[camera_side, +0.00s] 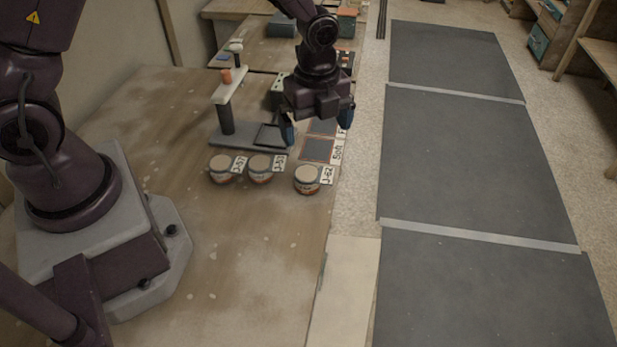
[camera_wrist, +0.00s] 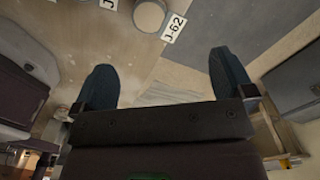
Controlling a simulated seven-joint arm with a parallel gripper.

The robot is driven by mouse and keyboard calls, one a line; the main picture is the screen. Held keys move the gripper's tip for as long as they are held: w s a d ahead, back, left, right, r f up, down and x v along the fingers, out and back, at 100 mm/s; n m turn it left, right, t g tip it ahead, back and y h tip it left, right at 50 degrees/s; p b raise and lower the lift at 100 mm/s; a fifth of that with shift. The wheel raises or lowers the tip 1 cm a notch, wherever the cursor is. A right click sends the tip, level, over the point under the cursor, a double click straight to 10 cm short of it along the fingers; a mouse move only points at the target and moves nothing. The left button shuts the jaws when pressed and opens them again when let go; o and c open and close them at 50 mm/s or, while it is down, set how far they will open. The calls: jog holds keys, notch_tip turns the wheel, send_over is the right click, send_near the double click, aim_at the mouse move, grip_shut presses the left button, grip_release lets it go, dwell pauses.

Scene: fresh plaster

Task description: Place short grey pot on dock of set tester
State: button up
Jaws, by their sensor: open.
----
### PROBLEM:
The data above needs to be retyped exactly, with the images left out.

### REPLY TO THE TASK:
[camera_side, +0.00s] 
[camera_wrist, +0.00s] 
Controlling a simulated seven-joint arm with a parallel gripper.

The robot is driven by mouse and keyboard calls, one a line; the main picture is the screen. Held keys move the gripper's tip for as long as they are held: w s a d ahead, back, left, right, r f up, down and x v along the fingers, out and back, at 100 mm/s; n m turn it left, right, t g tip it ahead, back and y h tip it left, right at 50 degrees/s; p b raise and lower the lift at 100 mm/s; a fifth of that with shift. The wheel raises or lowers the tip 1 cm a notch, wherever the cursor is. A right click sends the tip, level, over the point under the cursor, a double click straight to 10 cm short of it along the fingers; a mouse move only points at the target and moves nothing. The left button shuts the jaws when pressed and opens them again when let go; o and c open and close them at 50 mm/s or, while it is down, set how far they will open. The calls: jog holds keys, notch_tip turns the wheel, send_over is the right click, send_near the double click, aim_at the mouse move, grip_shut presses the left button, grip_release lets it go, dwell pauses.

Scene: fresh plaster

Task description: Place short grey pot on dock of set tester
State: button up
Jaws, by their sensor: open.

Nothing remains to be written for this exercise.